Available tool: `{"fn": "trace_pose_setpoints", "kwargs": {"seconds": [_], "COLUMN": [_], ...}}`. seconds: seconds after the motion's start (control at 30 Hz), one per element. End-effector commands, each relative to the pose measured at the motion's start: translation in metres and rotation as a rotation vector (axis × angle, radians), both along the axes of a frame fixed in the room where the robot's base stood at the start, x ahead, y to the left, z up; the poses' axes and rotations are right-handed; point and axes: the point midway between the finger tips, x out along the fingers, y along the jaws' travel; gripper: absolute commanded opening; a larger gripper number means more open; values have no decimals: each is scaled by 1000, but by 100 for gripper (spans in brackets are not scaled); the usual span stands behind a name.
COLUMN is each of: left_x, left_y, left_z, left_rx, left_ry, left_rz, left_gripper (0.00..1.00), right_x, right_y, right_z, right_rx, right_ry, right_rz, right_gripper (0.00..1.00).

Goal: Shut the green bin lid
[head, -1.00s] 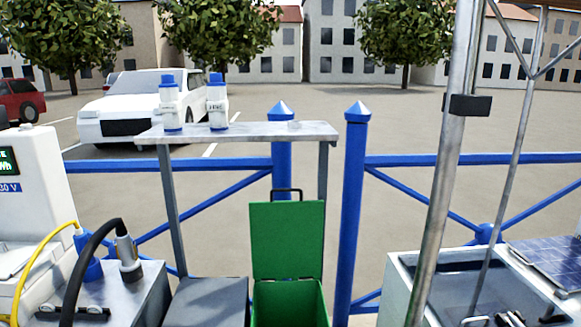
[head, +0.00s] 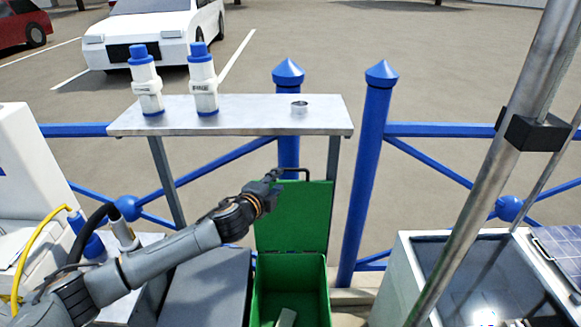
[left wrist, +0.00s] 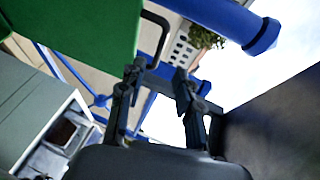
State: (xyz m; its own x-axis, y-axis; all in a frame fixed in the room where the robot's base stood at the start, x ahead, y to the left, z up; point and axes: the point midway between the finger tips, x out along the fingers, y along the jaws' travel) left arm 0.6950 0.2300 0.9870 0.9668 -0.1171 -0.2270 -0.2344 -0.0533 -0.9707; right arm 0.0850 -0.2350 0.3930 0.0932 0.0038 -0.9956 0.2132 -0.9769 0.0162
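The green bin (head: 259,292) stands below the metal shelf with its lid (head: 300,222) raised upright at the back. A dark handle (head: 304,171) loops up from the lid's top edge. My left gripper (head: 273,177) is at the upper left corner of the lid, close to the handle. In the left wrist view, the gripper's two fingers (left wrist: 160,82) are spread apart with nothing between them. The green lid (left wrist: 85,35) and its handle (left wrist: 160,28) show just beyond the left finger. I cannot tell whether the gripper touches the lid. My right gripper is not in view.
The metal shelf (head: 240,117) above carries two white bottles with blue caps (head: 146,80) and a small metal ring (head: 299,107). Blue posts (head: 372,150) and rails stand behind. A grey box (head: 205,290) is left of the bin; a sink unit (head: 410,280) and steel pole are right.

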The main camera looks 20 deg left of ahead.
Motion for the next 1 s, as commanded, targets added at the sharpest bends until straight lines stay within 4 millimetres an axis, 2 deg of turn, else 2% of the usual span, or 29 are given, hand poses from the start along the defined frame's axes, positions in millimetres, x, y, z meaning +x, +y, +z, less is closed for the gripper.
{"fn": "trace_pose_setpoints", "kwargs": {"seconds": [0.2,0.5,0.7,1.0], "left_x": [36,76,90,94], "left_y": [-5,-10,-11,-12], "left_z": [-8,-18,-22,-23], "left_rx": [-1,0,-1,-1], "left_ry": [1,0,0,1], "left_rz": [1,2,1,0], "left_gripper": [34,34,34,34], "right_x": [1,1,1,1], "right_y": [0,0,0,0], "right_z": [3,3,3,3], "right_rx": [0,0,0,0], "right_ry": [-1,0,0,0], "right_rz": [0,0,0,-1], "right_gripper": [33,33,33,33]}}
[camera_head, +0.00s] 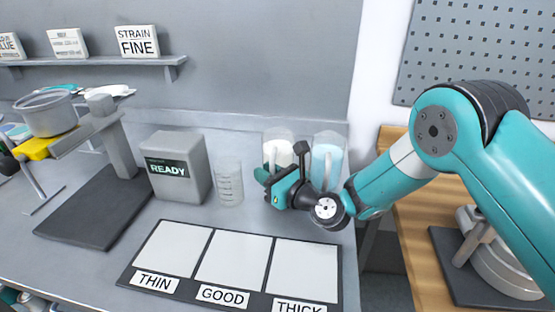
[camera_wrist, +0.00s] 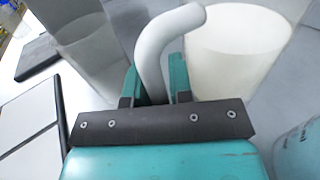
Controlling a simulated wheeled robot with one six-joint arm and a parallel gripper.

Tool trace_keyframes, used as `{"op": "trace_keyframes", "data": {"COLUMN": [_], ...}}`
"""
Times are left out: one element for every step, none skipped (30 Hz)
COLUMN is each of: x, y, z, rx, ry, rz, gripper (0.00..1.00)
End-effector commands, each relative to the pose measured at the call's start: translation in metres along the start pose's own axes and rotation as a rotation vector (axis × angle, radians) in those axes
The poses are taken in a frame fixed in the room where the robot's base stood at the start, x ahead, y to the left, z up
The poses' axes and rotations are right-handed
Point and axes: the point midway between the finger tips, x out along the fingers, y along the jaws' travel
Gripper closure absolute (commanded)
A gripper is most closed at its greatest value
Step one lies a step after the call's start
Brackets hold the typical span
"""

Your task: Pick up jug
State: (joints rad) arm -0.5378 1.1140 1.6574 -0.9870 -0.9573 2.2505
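Two clear jugs stand side by side at the back right of the bench. The left one (camera_head: 279,149) has cream-coloured contents and the right one (camera_head: 327,157) has pale blue contents. My gripper (camera_head: 268,186) is at the front of the cream jug, low down, and partly hides it. In the wrist view the cream jug (camera_wrist: 240,50) is at the upper right, its curved white handle (camera_wrist: 152,50) between the fingers of my gripper (camera_wrist: 155,80). The fingers are close together and appear shut on the handle. The lower handle is hidden.
A clear graduated beaker (camera_head: 229,184) stands left of my gripper, beside a grey READY box (camera_head: 176,167). A dark-framed board (camera_head: 231,262) marked THIN, GOOD and THICK lies in front. A stand (camera_head: 121,147) with a grey pot (camera_head: 47,112) is at the left.

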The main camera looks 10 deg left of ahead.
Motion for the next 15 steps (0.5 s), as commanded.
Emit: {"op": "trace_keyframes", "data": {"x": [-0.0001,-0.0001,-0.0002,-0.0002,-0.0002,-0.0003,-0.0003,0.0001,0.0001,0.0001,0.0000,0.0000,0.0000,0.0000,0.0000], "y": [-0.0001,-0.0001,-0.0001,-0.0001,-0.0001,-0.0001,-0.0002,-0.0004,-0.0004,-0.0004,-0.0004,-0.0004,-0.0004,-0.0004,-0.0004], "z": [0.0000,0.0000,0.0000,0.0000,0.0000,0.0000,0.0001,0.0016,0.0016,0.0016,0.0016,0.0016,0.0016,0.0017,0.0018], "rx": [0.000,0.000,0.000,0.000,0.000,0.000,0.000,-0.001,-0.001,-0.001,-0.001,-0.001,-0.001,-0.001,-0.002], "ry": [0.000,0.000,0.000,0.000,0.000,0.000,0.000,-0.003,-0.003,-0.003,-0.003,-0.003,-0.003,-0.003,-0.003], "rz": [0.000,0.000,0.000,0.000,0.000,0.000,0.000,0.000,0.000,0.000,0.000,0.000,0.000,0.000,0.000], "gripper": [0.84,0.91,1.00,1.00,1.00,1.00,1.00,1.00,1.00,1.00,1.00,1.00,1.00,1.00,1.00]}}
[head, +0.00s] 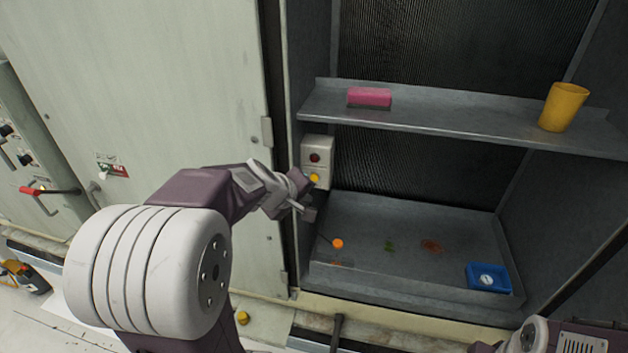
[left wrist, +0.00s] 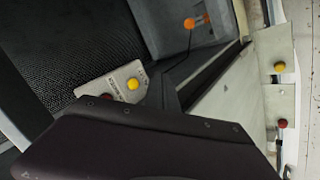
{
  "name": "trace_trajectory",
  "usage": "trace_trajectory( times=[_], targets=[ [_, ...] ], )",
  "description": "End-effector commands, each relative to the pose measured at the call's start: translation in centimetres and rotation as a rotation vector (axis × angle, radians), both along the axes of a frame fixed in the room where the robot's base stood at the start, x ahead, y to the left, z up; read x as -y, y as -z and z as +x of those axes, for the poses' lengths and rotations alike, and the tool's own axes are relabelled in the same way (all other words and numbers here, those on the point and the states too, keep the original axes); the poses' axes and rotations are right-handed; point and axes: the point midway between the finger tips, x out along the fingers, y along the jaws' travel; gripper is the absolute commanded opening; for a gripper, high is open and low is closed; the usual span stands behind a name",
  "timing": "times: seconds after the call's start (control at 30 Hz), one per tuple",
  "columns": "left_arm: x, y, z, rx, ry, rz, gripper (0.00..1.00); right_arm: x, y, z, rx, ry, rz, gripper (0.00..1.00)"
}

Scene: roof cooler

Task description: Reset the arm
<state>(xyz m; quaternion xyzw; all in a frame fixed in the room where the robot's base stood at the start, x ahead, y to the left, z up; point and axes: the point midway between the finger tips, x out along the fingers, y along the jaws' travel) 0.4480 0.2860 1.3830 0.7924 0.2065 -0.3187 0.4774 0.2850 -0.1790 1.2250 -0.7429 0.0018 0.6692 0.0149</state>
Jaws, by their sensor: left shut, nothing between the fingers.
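My left arm reaches in from the lower left in the head view. Its gripper (head: 308,212) is shut and empty, in front of the left edge of the open cabinet. It is just below a pale switch box (head: 325,152) with a dark red button and a yellow button (head: 314,178). I cannot tell whether it touches the box. In the left wrist view the gripper's dark body fills the bottom, and the yellow button (left wrist: 133,84) shows beyond it. Only part of my right arm shows at the lower right of the head view; its gripper is out of view.
The cabinet shelf (head: 450,125) holds a pink block (head: 369,97) and a yellow cup (head: 564,107). The tray floor (head: 380,265) below has an orange knob (head: 338,244), stains and a blue container (head: 505,282). A closed pale door (head: 150,90) stands at left.

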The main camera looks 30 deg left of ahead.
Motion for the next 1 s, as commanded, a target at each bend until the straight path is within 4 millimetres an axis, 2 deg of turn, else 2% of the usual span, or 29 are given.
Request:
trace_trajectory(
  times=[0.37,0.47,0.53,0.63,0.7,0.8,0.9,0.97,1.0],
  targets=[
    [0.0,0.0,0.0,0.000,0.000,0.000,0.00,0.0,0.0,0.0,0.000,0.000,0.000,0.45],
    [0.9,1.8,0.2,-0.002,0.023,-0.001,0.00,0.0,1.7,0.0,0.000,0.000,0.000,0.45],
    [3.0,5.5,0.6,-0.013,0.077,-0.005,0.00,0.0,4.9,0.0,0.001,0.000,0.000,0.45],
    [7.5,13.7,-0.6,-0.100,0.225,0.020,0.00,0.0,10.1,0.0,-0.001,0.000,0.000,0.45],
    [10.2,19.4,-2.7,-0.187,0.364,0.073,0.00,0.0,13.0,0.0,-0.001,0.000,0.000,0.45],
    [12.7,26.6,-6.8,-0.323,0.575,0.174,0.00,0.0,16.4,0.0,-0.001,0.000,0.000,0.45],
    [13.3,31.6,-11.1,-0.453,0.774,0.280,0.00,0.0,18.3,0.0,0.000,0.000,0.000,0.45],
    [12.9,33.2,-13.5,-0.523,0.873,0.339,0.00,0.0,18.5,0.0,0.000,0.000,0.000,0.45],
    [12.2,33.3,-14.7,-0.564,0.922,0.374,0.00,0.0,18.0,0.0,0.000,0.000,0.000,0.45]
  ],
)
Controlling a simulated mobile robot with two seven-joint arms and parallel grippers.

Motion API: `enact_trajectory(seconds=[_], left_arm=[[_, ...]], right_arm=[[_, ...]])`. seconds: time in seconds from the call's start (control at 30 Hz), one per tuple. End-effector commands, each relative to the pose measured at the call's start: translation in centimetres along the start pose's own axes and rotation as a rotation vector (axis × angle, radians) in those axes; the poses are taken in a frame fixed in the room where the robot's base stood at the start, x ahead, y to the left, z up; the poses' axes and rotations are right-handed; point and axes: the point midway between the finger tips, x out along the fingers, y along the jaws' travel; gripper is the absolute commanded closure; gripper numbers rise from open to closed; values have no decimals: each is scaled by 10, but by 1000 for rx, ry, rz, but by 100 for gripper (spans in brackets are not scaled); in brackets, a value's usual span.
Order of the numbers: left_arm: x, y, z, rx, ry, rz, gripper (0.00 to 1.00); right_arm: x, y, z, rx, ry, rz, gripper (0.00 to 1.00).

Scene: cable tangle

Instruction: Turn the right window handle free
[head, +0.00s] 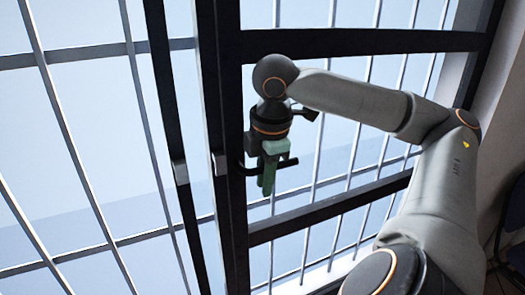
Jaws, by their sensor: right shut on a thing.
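The right window handle (288,162) is a dark bar on the black frame post of the right window. It sticks out sideways to the right, roughly level. My right gripper (268,180), with green fingers, is shut on the handle, and its fingers and palm hide the handle's middle part. My right arm reaches in from the lower right. The right window (345,41) has a dark frame. My left gripper does not show.
Light metal bars (75,150) run behind the glass across the view. A second dark post (172,120) with a small grey fitting (180,172) stands left of the handle's post. A pale wall (497,110) is at the right, with a dark blue object (513,235) at the lower right edge.

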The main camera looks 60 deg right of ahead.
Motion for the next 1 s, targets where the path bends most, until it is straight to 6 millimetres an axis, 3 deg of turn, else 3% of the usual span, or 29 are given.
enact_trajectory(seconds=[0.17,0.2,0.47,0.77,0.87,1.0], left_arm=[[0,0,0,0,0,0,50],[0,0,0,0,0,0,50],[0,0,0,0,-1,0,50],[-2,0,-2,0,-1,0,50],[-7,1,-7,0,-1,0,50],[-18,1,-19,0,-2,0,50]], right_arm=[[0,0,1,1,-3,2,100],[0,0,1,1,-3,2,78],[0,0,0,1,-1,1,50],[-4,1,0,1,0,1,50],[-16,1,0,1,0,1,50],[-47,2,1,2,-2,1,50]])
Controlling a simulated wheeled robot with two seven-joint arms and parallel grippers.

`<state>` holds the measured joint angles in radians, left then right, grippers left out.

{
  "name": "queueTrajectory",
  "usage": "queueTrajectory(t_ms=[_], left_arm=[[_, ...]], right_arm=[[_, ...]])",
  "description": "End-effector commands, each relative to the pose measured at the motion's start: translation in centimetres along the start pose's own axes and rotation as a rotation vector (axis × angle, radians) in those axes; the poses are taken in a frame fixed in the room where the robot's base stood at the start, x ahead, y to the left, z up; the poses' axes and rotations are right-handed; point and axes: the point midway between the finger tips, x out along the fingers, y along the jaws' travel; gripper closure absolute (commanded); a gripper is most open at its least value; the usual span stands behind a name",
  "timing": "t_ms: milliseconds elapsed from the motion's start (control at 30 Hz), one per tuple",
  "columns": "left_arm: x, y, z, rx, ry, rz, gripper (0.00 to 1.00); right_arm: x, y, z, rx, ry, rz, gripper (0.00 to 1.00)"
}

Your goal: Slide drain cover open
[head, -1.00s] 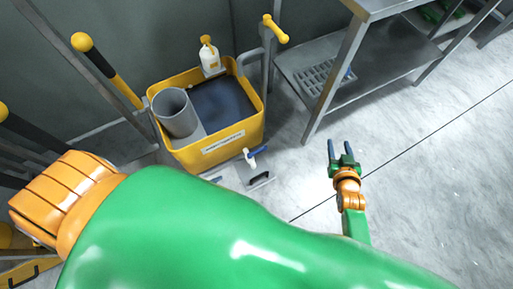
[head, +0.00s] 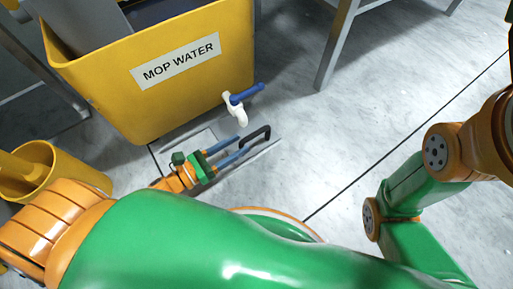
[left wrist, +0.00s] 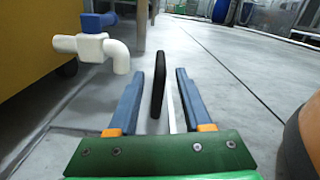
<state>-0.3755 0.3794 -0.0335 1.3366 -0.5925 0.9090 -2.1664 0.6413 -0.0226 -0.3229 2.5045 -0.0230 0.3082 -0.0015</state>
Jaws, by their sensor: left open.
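The drain cover (head: 260,149) is a pale plate in the floor in front of the yellow mop-water bin, with a black bar handle (head: 257,135) on it. My left gripper (head: 241,147) is open at the handle, its two blue fingers pointing toward it. In the left wrist view, the black handle (left wrist: 159,84) stands upright between the open fingers (left wrist: 160,92), with a gap on the right and closer to the left finger. The gripper's body hides part of the cover. My right arm shows at the right of the head view, but its gripper is out of view.
The yellow bin (head: 120,85) has a white spigot with a blue lever (head: 240,100) close above the handle. A yellow bucket (head: 50,175) stands at left. Metal table legs (head: 335,45) rise at the back. The floor to the right is clear.

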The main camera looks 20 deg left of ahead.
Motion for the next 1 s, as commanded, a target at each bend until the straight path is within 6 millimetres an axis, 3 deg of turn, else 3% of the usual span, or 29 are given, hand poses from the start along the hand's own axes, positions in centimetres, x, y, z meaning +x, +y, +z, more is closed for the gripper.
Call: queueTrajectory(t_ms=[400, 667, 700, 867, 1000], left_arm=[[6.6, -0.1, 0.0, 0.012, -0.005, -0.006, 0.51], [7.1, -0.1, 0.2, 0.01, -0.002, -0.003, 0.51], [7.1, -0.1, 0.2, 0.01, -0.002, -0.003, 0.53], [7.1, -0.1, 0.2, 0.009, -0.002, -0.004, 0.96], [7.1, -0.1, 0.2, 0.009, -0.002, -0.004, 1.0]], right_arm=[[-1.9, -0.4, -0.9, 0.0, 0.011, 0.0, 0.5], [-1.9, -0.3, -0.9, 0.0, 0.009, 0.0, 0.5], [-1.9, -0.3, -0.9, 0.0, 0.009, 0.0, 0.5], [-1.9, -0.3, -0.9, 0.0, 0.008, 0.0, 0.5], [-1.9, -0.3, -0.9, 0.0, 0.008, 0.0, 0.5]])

______

■ EXERCISE DESCRIPTION: Copy each line from the data above that includes "Your".

■ ANSWER TO THIS PROBLEM:
Your task: Pick up jug
Your goal: Slide drain cover open

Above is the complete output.